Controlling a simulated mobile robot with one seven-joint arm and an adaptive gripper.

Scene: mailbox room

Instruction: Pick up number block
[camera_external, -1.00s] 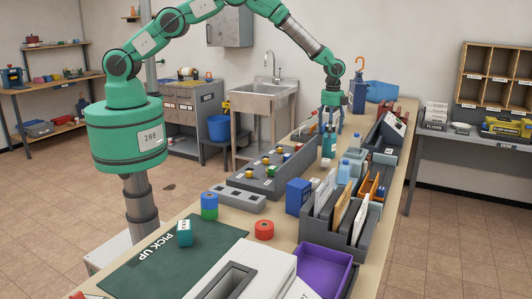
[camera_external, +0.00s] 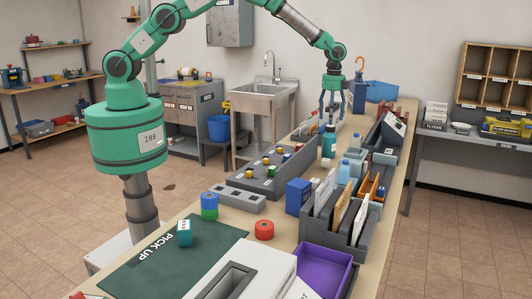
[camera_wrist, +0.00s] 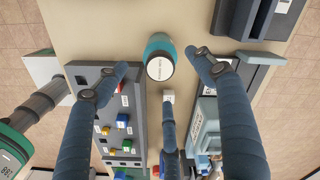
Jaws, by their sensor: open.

EXERCISE PROMPT. Locate "Instruction: Pick up number block" in the listing above, then print exactly the lines from that line through the final one, omitting all pictures.

COMPLETE OUTPUT.
Instruction: Pick up number block
[camera_external, -1.00s] 
[camera_external, +0.00s] 
[camera_wrist, +0.00s] 
Jaws, by their sensor: open.

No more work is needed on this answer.